Aim: Copy out, from the entries below, each line holding the string "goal".

(Data from robot episodes)
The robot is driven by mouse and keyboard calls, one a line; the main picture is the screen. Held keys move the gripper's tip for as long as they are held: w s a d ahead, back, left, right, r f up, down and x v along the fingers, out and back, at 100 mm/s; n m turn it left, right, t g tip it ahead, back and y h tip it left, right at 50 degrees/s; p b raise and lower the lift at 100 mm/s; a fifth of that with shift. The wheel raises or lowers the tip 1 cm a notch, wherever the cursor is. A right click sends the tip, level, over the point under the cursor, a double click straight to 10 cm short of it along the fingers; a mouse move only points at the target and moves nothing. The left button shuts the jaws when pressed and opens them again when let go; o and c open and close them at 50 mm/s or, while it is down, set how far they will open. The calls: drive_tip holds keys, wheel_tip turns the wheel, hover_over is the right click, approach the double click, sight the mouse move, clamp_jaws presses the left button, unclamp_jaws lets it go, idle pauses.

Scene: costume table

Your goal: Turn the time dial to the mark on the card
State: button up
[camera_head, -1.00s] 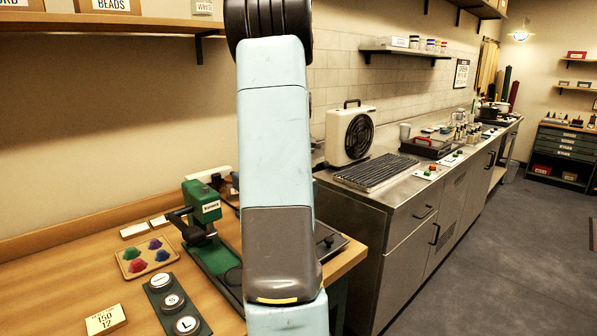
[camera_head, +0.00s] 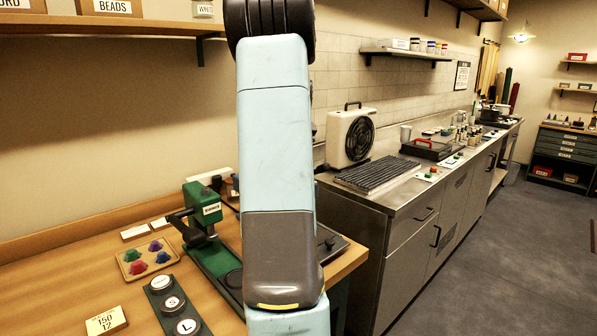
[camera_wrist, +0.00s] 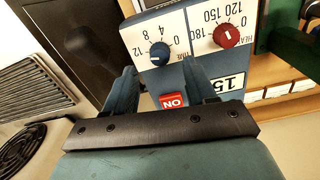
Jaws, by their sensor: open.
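The card (camera_head: 105,320) lies on the wooden table in the head view and reads 150 and 12. In the wrist view the blue time dial (camera_wrist: 160,52) sits on a white scale panel, with 4, 8 and 12 legible around it. I cannot tell for sure where its pointer stands. A red heat dial (camera_wrist: 227,37) is on the panel to its right. My gripper (camera_wrist: 159,68) is open, its two fingers on either side below the time dial. Nothing is between them, and I see no contact with the dial. The arm hides the gripper in the head view.
A red switch (camera_wrist: 172,101) shows between the fingers, below the time dial. A green press (camera_head: 203,210), a tray of coloured pieces (camera_head: 147,258) and a strip of round buttons (camera_head: 172,303) stand on the table. A steel counter with a heater (camera_head: 350,137) is to the right.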

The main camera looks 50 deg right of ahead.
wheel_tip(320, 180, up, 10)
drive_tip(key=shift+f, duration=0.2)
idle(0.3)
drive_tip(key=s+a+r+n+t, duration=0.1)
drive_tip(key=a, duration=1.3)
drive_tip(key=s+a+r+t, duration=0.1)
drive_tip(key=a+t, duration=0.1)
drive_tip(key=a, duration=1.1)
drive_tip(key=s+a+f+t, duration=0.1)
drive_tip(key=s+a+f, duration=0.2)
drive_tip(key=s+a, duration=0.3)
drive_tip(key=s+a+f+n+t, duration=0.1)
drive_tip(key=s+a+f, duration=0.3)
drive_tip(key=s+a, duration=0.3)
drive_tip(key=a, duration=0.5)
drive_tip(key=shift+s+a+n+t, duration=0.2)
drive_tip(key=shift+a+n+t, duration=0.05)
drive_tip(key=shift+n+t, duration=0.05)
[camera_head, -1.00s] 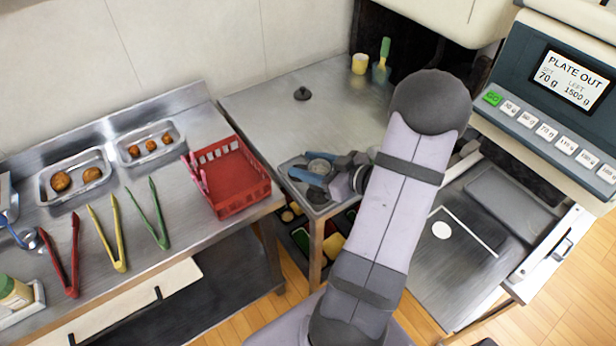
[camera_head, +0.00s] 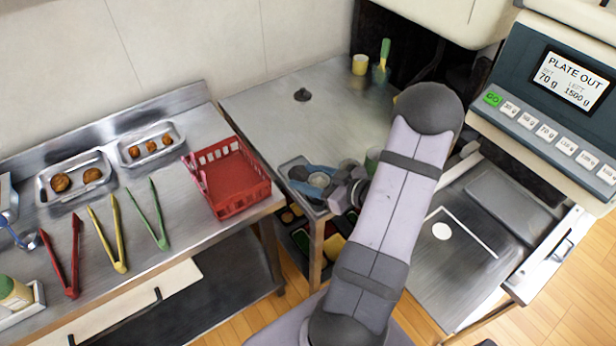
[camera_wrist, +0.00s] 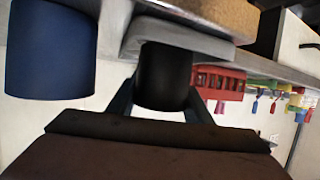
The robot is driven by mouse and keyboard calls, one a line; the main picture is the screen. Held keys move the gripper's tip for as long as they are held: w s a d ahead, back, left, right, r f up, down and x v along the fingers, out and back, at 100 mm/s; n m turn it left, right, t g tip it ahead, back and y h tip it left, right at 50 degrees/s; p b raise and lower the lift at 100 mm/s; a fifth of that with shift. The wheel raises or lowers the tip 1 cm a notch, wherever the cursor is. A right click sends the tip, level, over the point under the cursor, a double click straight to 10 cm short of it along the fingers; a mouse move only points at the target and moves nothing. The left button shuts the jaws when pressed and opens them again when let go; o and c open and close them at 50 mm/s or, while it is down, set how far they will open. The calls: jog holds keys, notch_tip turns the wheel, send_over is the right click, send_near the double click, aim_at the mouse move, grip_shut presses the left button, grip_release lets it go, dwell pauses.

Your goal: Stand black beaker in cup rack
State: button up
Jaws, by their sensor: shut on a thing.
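My gripper (camera_head: 316,180) is shut on the black beaker (camera_wrist: 165,76), which sits between its two fingers in the wrist view. The rack's grey edge (camera_wrist: 190,32) also shows in the wrist view, right against the beaker's far end. I cannot tell whether the beaker's base rests in the rack. A dark round spot (camera_head: 298,173) shows in the rack left of my gripper.
A dark blue cup (camera_wrist: 48,50) is beside the beaker in the wrist view. A red basket (camera_head: 228,178) stands left of the rack. A greenish cup (camera_head: 373,160) is partly hidden by my arm. The steel tabletop (camera_head: 290,125) behind the rack is mostly clear.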

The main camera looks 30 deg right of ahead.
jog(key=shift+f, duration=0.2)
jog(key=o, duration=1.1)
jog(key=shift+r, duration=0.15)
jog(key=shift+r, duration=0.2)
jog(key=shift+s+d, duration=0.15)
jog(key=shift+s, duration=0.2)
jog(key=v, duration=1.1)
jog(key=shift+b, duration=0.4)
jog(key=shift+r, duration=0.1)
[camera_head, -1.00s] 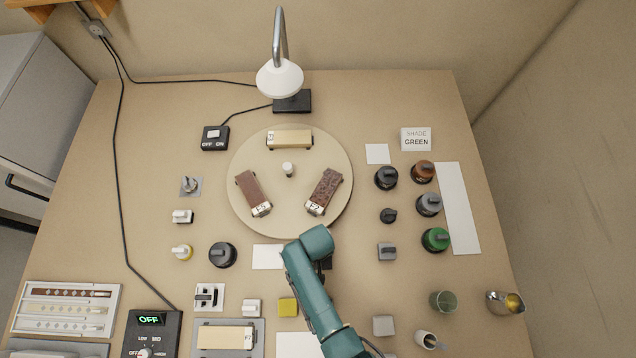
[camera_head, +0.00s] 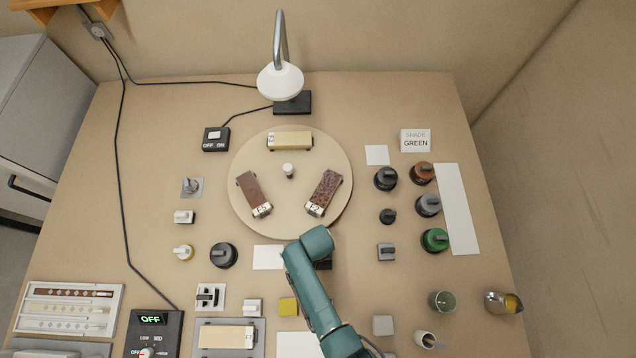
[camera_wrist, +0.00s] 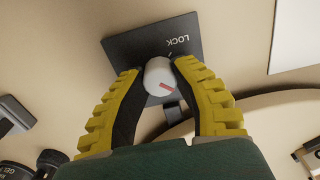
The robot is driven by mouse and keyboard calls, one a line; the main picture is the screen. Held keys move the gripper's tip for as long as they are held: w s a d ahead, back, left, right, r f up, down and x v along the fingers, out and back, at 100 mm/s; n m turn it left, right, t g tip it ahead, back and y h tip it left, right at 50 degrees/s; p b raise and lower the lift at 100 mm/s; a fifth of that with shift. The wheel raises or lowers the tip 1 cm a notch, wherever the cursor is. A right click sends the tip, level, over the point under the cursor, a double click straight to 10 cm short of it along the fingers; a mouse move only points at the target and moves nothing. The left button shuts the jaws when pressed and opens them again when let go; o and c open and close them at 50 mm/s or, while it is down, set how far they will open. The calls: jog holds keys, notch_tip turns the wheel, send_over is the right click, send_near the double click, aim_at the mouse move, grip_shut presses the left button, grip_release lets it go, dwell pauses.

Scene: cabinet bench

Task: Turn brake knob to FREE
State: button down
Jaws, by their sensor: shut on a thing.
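The brake knob (camera_wrist: 158,78) is white and round with a red mark, on a dark plate (camera_wrist: 122,48) in the wrist view. The word LOCK reads upside down on the plate, above and right of the knob. The red mark points toward the lower right, away from that word. No FREE label can be read. My gripper (camera_wrist: 157,73) has its yellow-ridged fingers shut on the knob, one on each side. In the head view my arm covers the knob, and only an edge of the dark plate (camera_head: 326,263) shows.
The round turntable (camera_head: 240,205) with several labelled blocks lies just beyond my arm. Black knobs and colored jars, including a green one (camera_head: 435,240), stand to the right. A lamp (camera_head: 280,78) stands at the back. White cards lie on the bench near my arm.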

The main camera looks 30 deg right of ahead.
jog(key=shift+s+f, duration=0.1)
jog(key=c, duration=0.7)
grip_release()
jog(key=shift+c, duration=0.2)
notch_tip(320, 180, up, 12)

Task output:
Your goal: Turn the time dial to the mark on the card
Your goal: Stand black beaker in cup rack

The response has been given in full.